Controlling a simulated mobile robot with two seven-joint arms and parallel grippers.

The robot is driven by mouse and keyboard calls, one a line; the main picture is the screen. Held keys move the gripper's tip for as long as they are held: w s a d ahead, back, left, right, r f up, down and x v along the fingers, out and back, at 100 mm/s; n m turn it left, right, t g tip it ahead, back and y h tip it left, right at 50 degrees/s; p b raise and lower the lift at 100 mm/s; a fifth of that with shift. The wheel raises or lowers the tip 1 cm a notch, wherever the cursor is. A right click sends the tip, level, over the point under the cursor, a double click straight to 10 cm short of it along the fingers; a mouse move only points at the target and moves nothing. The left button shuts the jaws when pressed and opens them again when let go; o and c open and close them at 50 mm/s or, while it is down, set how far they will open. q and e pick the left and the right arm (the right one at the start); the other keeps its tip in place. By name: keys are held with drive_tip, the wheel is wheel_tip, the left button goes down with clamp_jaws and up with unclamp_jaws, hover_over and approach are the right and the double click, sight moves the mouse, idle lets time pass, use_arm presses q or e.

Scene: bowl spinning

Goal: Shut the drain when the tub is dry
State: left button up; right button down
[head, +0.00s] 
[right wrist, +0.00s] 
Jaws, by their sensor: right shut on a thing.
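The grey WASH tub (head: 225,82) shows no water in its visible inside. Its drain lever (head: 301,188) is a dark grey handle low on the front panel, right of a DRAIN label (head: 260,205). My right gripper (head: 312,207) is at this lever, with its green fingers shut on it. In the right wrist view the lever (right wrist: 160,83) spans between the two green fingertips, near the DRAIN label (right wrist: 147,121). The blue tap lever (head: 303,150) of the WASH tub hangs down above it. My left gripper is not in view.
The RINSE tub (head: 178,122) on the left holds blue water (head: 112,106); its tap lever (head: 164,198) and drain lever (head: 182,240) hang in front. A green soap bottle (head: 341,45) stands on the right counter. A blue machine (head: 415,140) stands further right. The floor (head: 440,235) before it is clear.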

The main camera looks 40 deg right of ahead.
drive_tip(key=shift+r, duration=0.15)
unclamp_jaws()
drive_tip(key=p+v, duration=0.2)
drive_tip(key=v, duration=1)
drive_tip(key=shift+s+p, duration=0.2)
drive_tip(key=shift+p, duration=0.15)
☆ ☆ ☆
:: Written task ::
Repeat only the lines from the one holding "Goal: Shut the drain when the tub is dry" through the last line of the data.

:: Result of this task ::
Goal: Shut the drain when the tub is dry
State: left button up; right button down
[head, +0.00s] 
[right wrist, +0.00s] 
Jaws, by their sensor: right shut on a thing.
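The grey WASH tub (head: 225,82) shows no water in its visible inside. Its drain lever (head: 301,188) is a dark grey handle low on the front panel, right of a DRAIN label (head: 260,205). My right gripper (head: 312,207) is at this lever, with its green fingers shut on it. In the right wrist view the lever (right wrist: 160,83) spans between the two green fingertips, near the DRAIN label (right wrist: 147,121). The blue tap lever (head: 303,150) of the WASH tub hangs down above it. My left gripper is not in view.
The RINSE tub (head: 178,122) on the left holds blue water (head: 112,106); its tap lever (head: 164,198) and drain lever (head: 182,240) hang in front. A green soap bottle (head: 341,45) stands on the right counter. A blue machine (head: 415,140) stands further right. The floor (head: 440,235) before it is clear.

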The main camera looks 40 deg right of ahead.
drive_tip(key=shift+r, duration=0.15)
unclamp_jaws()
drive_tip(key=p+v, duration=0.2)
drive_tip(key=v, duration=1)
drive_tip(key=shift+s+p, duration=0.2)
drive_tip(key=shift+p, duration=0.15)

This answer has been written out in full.